Stage Two will show how well the woman and wife has learned from her teachers, family structure and the environment about people, objects, events, situations. Her willingness will be tested at the perception level, judgment level and actions taken from what she has been trained. Ministry is not about self-assertiveness or self-aggrandizement. Engaging people does not mean embodying all they speak around you, to you and for you. Most communities are free volunteers of what they think, without the least idea of how to apply it in their own lives. Conversations with others by mixing and matching a “friend” relationships with the membership and then having an intimate relationship with the Pastor or co-pastor will lead to demise of the submission factor.

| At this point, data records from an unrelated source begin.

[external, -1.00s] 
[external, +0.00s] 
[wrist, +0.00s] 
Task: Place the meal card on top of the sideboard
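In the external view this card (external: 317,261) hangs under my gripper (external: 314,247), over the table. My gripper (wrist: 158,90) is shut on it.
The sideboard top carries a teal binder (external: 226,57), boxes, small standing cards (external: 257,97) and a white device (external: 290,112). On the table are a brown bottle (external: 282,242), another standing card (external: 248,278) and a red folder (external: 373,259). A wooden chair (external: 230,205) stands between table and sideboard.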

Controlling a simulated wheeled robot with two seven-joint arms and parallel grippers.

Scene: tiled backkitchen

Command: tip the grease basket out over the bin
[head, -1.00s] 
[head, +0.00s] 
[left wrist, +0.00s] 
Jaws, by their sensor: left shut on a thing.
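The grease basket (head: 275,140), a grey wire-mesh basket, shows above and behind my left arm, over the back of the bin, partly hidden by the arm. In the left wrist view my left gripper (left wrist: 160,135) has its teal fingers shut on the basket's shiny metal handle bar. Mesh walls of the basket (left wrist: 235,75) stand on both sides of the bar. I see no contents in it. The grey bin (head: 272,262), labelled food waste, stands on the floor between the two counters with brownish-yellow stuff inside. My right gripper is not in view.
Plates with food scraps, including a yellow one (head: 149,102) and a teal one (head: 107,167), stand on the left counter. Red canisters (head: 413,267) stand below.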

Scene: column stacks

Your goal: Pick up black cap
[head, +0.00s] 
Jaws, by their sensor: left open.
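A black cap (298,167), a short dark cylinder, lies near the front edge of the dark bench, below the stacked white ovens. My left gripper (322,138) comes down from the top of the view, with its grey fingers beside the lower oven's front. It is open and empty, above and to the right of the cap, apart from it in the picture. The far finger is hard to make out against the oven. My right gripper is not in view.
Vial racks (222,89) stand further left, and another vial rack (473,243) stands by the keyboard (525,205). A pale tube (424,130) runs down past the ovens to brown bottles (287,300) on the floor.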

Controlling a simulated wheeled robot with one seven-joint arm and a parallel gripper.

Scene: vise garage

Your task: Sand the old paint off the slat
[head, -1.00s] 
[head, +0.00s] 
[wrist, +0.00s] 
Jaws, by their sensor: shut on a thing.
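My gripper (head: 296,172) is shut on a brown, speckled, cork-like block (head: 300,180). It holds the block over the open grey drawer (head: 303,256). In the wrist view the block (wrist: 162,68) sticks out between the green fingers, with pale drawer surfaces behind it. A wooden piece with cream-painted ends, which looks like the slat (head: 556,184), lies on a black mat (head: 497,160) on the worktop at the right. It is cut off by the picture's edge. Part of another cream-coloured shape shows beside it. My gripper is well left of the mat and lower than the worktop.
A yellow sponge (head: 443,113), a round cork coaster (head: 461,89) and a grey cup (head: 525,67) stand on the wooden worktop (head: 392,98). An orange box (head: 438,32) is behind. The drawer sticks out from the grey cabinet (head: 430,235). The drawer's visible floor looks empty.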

I may be chauvinistic in this idea, but my wife is for my personal and family comfort not for the employment and call to ministry at the Church where I am called to pastor. I did not marry her to co-pastor the church with me. Likewise, I do not try to co-teach with her at her employment. The Church must be a zone we participate but not both try to lead. As a male, I expect her love and support, not her wrangling over what business decisions or spiritual decision I should take at the local congregation. I know those who try the Co-pastor model; but in theory it appears to work, but the authority level of a congregation and pastor should not be divided. Likewise, the wife should not be submitted to the political sabotage of membership at their home level. If the marriage is to last, clear lines of authority and demarcation must occur. Otherwise, the marriage will cease and the business relationship will continue. The male leader will find someone else for comfort and that destroys what marriage is about. 43 years have allowed my wife to be a great leader in her realm, without trying to press, correct or nudge me in a business relationship that the Sprit of God is not leading. This is manipulation at a demonic level. The Proverbs 31 model is where the woman works at another venue; which many bi-vocational women do not want. Avoid worldly mixing and matching. The Proverbs 31 woman has maintained her home and her personal chastity. Wisdom knows not to mix business and love. One will suffer and end; usually the love.